When the mother is Jewish, but the father is not, how should the baby be named? Rema to Shulchan Aruch states that the baby should be named after the maternal grandfather. Question: Is there any source for the custom to name the baby ___ ben/bat Mother’s Jewish name?
Shalom.

Answer:

There is a source for this, and if a parent’s name is to be used, the most appropriate would be the mother’s name.

Sources:

There are four possible answers to this question: 1) calling the child after his mother’s name; 2) calling him after his maternal grandfather’s name; 3) calling him after Avraham; 4) calling him by a single name, and not after anybody.

Rema (Orach Chaim 139:3), concerning calling somebody up in shul, writes that an asufi (somebody whose father is unknown) is called up after his maternal grandfather.

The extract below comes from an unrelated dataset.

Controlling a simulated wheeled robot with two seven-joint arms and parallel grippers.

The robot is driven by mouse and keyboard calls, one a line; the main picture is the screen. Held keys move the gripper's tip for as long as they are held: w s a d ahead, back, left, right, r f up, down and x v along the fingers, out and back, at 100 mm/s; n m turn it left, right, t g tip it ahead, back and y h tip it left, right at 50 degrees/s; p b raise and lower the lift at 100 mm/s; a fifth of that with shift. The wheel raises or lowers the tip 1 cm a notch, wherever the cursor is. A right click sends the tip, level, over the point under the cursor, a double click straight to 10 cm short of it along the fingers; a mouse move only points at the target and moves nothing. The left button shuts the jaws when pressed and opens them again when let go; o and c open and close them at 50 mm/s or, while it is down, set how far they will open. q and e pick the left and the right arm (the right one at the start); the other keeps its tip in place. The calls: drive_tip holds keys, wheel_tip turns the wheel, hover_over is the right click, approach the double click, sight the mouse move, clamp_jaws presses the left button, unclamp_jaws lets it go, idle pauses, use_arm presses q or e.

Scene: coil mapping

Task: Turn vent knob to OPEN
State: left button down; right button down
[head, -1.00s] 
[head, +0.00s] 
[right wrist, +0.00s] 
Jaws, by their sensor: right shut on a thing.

Taz disputes this ruling, arguing that he should be called up after Avraham, and not after his maternal grandfather, which is liable to cause confusion should he even need to write a divorce document. Eliyah Rabba (4) defers the ruling of Taz, but the ruling is upheld by Chochmas Shlomo.

The rulings above, however, concern the question of calling a person up in shul, where a father’s name must be given, to save the person being called up from shame. With regard to writing a get (divorce document), Harei Besamim (tinyana 172) writes that somebody with a non-Jewish father should be named after his mother, citing a number of Talmudic precedents for the princple.

However, in both the case of calling somebody up to the Torah, and the case of the get document, there is a need to call the child after a parent–in the case of the get he needs to be clearly identified.

Yet, for the actual naming of a child, there would not appear to be a need to call the son after a parent at all, and the most simple option would seem to be to name him without referring to a parent. Indeed, Rema writes that for calling up to the Torah the person should not be called up without the name of the parent, for fear of causing him shame, implying that were there no concern, the individual would be called by his own name alone.

However, if there is reason to name the child after a parent — for instance, at a ceremony where it might be embarrasing not to — the most authentic name to use would be the mother’s name, as one would for writing a get. If one wishes to use a male name, then one may follow the ruling of Rema, and call the child by his maternal grandfather’s name.